Oh, dear, the statue-defacing vigilantes are at it again!
One of the latest targets is erstwhile Canadian feminist icon Emily Murphy (no relation). Her Edmonton statue got the red paint treatment in mid-July.
Predictably, the ‘racist’ epithet was deployed. Indeed, the National Post’s news story went beyond merely noting the racist allegation. It accepted it as a statement of fact.
Before we get to the nub of the issue, let’s take a look at who Murphy was.
She was born in Cookstown, Ont., in 1868, the third child of Isaac and Emily Ferguson. The Fergusons were recent Irish Protestant immigrants, relatively well off and politically connected. When Emily was 19, she married an Anglican clergyman named Arthur Murphy. He, too, was the child of Irish immigrants.
Murphy’s first brush with fame was pseudonymous. Using a pen name, she wrote The Impressions of Janey Canuck Abroad, a book inspired by her experience accompanying her husband on an 1898-99 preaching tour of England and Germany. It was a hit in 1901 and launched her career as a published author and magazine contributor.
Murphy’s feminist activism dates from the family’s move to Alberta. There, she became engaged with the subject of married women’s property rights, resulting in the provincial legislature passing the Dower Act of 1911. And in 1916, she had the distinction of becoming the first female magistrate in the British Empire.
Most prominently, she was the lead protagonist in what became known as the Persons Case, sometimes described as “among the most significant in Canadian constitutional history.” Decided in 1929, the case went all the way to the Judicial Committee of the Privy Council (JCPC) in London, at that time the ultimate arbiter of Canadian law.
The JCPC decision overruled that of the Supreme Court and established that women were indeed “persons” under Canadian law and thus eligible to hold any political office, including Senate seats. More broadly, the decision is often credited with being instrumental in promoting the concept of the Constitution as a “living tree” and thus not constrained by the literal meaning of the words.
Now for the racism bit.
During her years as a magistrate, Murphy was exposed to the illicit drug trade’s deleterious consequences. And combatting it became a personal cause, on which she did substantial research and writing. In 1922, a collection of her related work was published in book form as The Black Candle.
Read today, The Black Candle is striking for the bluntness of its language. There’s no attempt at euphemisms or beating around the bush. Nor is there any shying away from expressing conclusions or judgments on behaviour.
One of those conclusions pertains to what Murphy saw as the prominent drug trafficking role of non-white immigrants, particularly those of Chinese background. In the process, she refers to the Chinese as “visitors” in Canada, noting that, if the “visitor” engages in drug trafficking, “it might seem wise to put him out.”

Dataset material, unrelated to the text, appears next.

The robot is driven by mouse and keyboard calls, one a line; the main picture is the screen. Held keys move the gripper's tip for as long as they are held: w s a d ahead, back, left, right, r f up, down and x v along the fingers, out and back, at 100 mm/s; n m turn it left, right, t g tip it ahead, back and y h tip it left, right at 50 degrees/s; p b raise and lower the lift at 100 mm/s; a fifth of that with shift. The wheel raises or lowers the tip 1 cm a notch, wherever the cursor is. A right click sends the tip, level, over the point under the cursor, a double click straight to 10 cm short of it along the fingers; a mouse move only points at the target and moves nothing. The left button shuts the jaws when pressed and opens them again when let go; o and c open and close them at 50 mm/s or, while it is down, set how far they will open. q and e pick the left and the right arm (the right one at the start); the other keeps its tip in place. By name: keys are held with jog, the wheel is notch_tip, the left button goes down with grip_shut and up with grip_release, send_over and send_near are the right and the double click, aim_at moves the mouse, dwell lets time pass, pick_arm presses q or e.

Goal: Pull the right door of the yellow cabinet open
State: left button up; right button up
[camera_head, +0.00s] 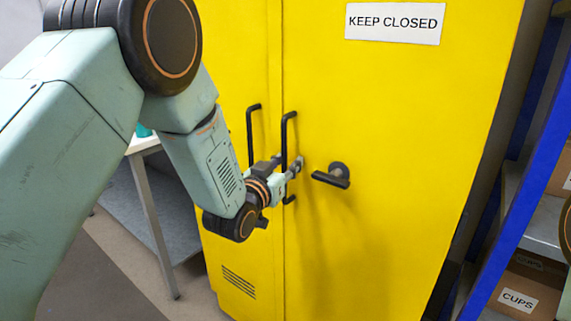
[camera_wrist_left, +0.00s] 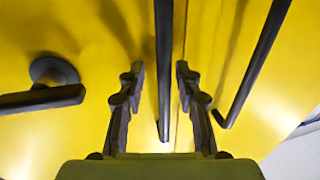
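The yellow cabinet's right door (camera_head: 410,130) is flush with the left door (camera_head: 238,75). The right door has a vertical black bar handle (camera_head: 284,135) beside the seam and a black lever (camera_head: 332,177) further right. My left gripper (camera_head: 291,167) is at the lower part of the bar handle. In the left wrist view, the gripper's two fingers (camera_wrist_left: 160,85) are apart, with the bar handle (camera_wrist_left: 164,60) between them and a gap on each side. The lever shows at the left there (camera_wrist_left: 45,97). My right gripper is out of view.
The left door's bar handle (camera_head: 250,135) is close to the left of the gripper. A blue-framed shelf (camera_head: 525,185) with boxes stands right of the cabinet. A table (camera_head: 150,190) stands to the left, behind my arm.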

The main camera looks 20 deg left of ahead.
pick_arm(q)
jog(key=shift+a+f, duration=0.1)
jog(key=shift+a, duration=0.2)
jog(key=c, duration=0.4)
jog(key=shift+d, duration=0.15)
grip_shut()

But she also excoriates the drug trade role of “many Anglo-Saxons, men prominent in social and business circles.” And she adds: “Let us punish these foreign immigrants if they deserve it; let us exclude them from our country if our policy so impels, but let us refrain from making them the eternal scapegoats for the sins of ourselves or of our children.”
This, then, is Murphy’s offence. She was a ‘racist’ because she had an ethno-centric, ancestry-based view of what constitutes a nation. Other people were foreigners or visitors.
In the Post’s telling, she wanted Canada (presumably outside Quebec) to develop as a white, Anglo-Saxon country. (Actually, given the large Irish and Scottish presence and her background, whatever preference Murphy had would’ve been Anglo-Celtic rather than Anglo-Saxon.)
However, the idea of countries as homelands for ancestrally identifiable groups – whether defined by ethnicity or tribe – was extraordinarily prevalent in Murphy’s time. It still persists over much of the world. And it’s not a peculiarly white or European perspective.
If that qualifies Murphy as a ‘racist,’ then pretty much anyone who lived anywhere 100 years ago was one. And probably most of the world’s population today, irrespective of colour, fits into that category.
One wonders about the practical utility of such a discourse. Rather than shedding light, it merely serves as an ideological cudgel.